Us received strong critical approval upon release, with particular praise directed at Nyong'o's performance and Peele's formal control. The discourse around the film has been notably divided between admiration for its ambition and skepticism about whether its allegorical architecture is finally coherent — several critics argued that the revelation of Adelaide's origins complicates rather than resolves the Tethered's collective claim. Nyong'o's absence from the Academy Award nominations for Best Actress was widely and vocally criticized, and remains a frequently cited example of industry bias against performances in the horror genre. The film's canonical status was established quickly: within the genre it is routinely grouped with the defining horror films of its decade.

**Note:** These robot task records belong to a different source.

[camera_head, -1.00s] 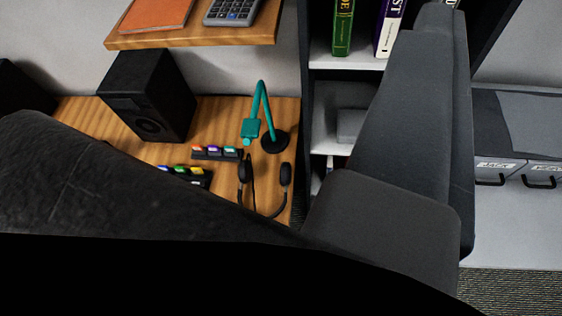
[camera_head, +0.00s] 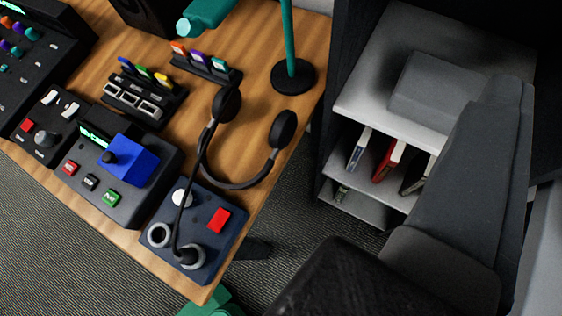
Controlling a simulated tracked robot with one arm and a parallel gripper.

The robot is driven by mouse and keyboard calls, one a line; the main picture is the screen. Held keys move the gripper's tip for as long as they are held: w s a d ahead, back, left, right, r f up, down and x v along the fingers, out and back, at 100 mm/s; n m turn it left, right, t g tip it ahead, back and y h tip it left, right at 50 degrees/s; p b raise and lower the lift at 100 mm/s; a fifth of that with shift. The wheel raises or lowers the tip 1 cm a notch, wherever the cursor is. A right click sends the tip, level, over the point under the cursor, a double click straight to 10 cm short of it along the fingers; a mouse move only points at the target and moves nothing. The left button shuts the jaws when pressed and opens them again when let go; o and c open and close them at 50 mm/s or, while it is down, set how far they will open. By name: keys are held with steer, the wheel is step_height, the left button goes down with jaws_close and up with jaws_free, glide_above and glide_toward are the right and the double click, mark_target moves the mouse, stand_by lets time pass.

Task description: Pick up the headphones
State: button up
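The black headphones (camera_head: 238,185) lie on the wooden desk (camera_head: 262,95) near its right edge. Their two round ear cups point toward the back, and the curved band faces the front. No pair of fingertips shows clearly, and nothing touches the headphones.
A teal desk lamp (camera_head: 288,40) stands behind the headphones. The control box (camera_head: 228,240) with a red button sits in front, and a blue-topped device (camera_head: 115,165) to the left. Small card racks (camera_head: 205,66) are behind left. A shelf unit (camera_head: 350,100) stands to the right.

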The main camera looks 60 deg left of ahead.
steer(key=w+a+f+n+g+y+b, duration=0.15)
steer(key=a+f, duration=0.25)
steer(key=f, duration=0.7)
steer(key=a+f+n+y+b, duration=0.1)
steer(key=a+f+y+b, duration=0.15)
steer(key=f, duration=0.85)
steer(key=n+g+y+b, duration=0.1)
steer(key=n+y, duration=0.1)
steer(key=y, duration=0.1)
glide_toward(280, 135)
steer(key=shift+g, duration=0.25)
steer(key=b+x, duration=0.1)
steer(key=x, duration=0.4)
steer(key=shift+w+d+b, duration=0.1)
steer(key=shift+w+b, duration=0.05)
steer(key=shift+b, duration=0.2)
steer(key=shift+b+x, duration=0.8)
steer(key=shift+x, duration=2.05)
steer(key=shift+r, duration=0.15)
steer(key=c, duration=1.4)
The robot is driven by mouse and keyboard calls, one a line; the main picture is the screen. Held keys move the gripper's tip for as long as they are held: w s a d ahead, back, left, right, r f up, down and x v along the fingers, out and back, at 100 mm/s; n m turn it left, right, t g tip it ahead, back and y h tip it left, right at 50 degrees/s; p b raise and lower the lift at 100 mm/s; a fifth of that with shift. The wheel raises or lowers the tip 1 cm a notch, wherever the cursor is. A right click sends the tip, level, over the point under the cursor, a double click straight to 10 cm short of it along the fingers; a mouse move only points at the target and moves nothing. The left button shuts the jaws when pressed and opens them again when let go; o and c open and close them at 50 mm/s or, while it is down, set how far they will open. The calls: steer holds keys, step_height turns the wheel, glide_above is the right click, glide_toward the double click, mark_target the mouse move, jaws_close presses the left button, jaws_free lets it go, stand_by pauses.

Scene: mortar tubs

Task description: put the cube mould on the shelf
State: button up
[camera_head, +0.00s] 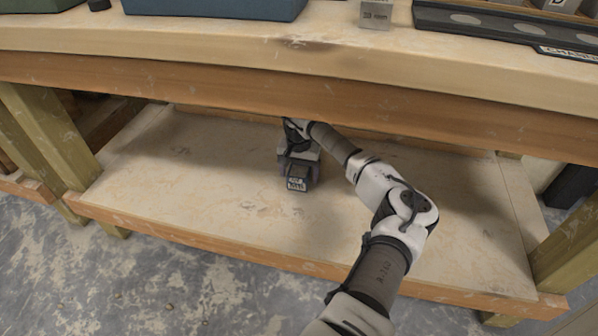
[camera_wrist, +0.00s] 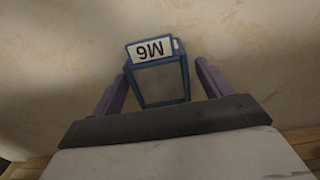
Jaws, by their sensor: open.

The film's backward influences run through Hitchcock's doubling obsession (Strangers on a Train, Vertigo), Kubrick's institutional corridors and uncanny children (The Shining), Siegel's Cold War body-snatching anxiety, and the Serling tradition of the twist that reframes rather than merely resolves. Michael Jackson's Thriller (1983) — another work about doubles, performance, and the seductive danger beneath glamorous surfaces — informs the film's aesthetic at a deep structural level, and the Tethered's red jumpsuits carry visual echoes of that video's zombie choreography.

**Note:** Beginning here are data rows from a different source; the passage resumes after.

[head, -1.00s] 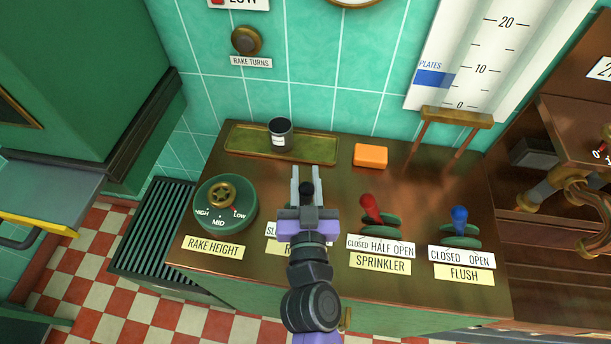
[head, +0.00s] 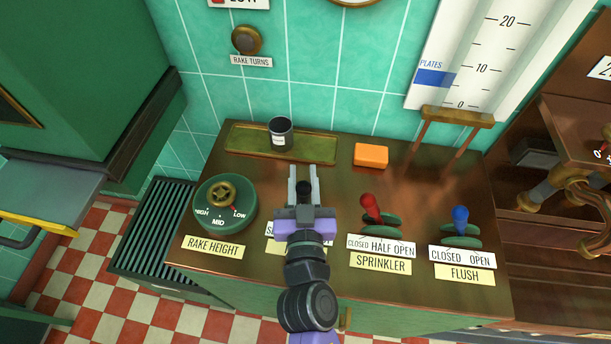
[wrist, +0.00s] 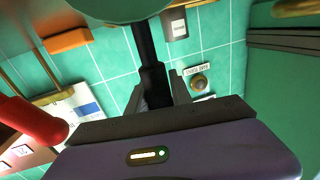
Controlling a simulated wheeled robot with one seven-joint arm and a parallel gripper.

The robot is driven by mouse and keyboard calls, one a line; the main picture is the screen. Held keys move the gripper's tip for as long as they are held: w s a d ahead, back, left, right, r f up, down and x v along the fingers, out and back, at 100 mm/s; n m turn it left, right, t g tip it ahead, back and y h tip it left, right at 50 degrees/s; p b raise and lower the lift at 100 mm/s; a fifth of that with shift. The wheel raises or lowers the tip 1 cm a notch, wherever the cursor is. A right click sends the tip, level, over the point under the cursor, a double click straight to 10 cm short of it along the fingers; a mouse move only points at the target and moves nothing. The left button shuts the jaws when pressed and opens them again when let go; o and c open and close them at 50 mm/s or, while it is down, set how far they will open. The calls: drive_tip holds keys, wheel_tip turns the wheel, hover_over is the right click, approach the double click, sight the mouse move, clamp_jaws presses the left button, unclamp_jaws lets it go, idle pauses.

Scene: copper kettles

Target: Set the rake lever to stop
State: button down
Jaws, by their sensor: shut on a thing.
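The rake lever (head: 303,187) has a black knob and stands on the counter between the rake height dial and the sprinkler lever. My gripper (head: 304,174) is shut on its knob. In the wrist view the lever's dark shaft (wrist: 147,45) runs from a round green base (wrist: 115,8) to between my fingers (wrist: 158,92). In the head view my gripper and arm hide the base and most of the lever's position plate (head: 271,231) and yellow name label (head: 279,246). Only a first letter or so of the plate shows, so I cannot read the lever's setting.
The red sprinkler lever (head: 371,208) stands close on the right, with the blue flush lever (head: 460,219) beyond it. The rake height dial (head: 225,203) is on the left. Behind are a brass tray (head: 240,141) with a dark cup (head: 280,134) and an orange block (head: 371,155).

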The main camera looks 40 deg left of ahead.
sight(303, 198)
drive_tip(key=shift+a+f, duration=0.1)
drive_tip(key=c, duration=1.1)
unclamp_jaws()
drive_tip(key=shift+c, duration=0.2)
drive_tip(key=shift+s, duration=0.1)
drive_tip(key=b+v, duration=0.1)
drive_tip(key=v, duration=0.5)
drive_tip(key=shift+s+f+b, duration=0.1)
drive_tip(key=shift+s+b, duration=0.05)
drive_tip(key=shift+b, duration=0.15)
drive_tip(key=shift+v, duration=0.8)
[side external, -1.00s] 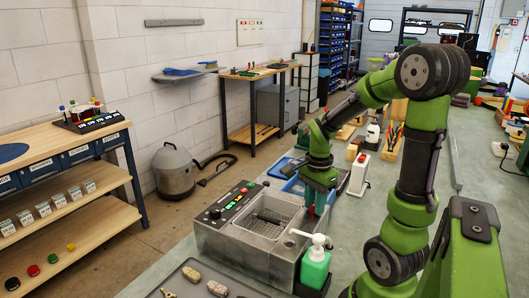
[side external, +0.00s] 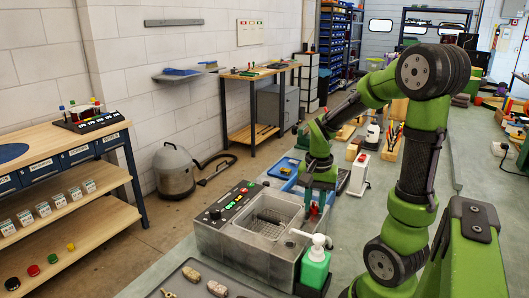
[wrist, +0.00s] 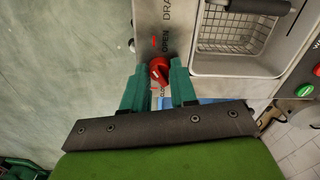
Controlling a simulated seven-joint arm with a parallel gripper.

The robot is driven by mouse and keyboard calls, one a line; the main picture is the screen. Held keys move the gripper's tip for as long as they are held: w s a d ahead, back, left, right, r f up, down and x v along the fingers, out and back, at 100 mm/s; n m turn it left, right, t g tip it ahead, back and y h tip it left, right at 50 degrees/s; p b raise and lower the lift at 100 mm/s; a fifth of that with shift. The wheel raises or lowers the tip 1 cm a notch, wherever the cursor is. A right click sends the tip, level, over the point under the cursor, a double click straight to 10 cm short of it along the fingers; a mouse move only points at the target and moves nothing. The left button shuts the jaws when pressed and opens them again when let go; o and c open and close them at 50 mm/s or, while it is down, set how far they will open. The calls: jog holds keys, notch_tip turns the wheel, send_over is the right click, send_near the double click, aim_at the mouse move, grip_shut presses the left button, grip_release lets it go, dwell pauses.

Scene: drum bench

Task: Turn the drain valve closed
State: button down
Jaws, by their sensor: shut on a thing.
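In the side view, my gripper (side external: 318,204) points down at the tank's right end, and the knob is mostly hidden by the fingers.
A wire basket (wrist: 236,37) with a dark handle is in the tank's basin, right of the valve. A green soap bottle (side external: 315,266) with a white pump stands close in front of the tank. A grey tray (side external: 190,270) with small parts lies at the front.

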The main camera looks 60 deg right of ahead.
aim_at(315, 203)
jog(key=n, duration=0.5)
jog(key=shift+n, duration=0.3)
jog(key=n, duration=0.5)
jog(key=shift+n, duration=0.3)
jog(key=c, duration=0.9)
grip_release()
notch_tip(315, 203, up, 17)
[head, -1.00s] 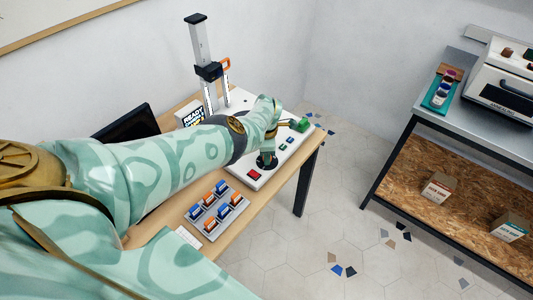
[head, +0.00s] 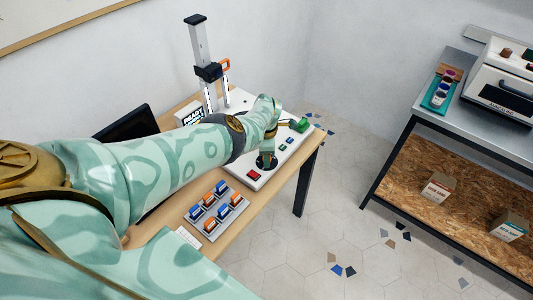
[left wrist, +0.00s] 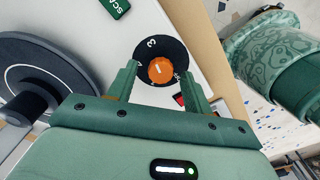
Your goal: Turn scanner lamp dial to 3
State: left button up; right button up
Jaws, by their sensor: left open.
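The scanner lamp dial is a black disc (left wrist: 174,49) with an orange knob (left wrist: 162,70), set in the white scanner panel. A white 3 shows on the disc above the knob in the left wrist view. A short pale mark on the knob points roughly up toward the 3; its exact alignment is hard to tell. My left gripper (left wrist: 162,74) is open, one finger on each side of the knob, with gaps visible. In the head view, my left gripper (head: 268,153) is over the black dial (head: 267,163) and partly hides it. My right gripper is out of view.
A grey tray (head: 215,212) of orange and blue pieces lies in front on the wooden table. A black-and-silver upright stand (head: 204,65) rises behind.

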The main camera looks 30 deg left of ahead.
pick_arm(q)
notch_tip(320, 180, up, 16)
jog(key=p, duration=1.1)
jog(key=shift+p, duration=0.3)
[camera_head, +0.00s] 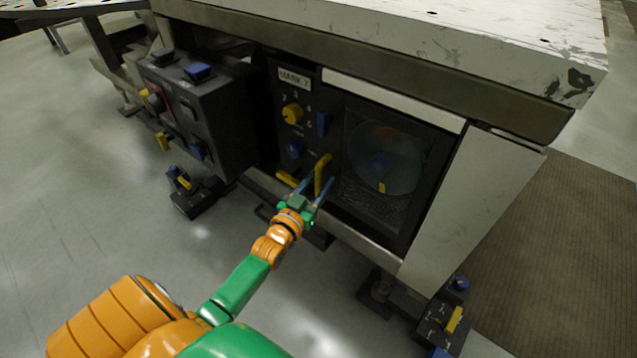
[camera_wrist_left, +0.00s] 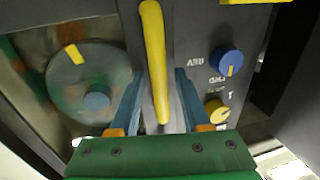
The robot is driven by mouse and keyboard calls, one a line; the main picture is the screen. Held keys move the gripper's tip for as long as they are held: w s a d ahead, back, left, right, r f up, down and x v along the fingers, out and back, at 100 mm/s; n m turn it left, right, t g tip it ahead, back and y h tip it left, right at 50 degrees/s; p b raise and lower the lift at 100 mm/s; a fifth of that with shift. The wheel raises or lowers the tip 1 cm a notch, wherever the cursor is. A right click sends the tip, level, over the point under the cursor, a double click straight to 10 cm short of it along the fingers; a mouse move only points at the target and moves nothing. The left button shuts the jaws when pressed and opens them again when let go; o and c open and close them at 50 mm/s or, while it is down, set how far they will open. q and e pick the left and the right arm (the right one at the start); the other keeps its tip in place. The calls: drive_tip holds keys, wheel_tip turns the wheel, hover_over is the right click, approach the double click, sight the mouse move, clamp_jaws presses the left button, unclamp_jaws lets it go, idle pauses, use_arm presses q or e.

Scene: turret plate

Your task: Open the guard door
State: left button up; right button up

Looking forward, Us has contributed to a consolidation of "social horror" as a recognized and commercially viable category within American genre film. It has influenced subsequent horror films in their willingness to sustain thematic ambiguity, to resist explanatory closure, and to trust audiences with an allegorical register that cannot be fully evacuated of its political meaning. Peele's subsequent film Nope (2022) extended his concerns with spectacle, visibility, and the violence of being seen — a continuation, rather than a departure, from the formal and thematic project Us advances.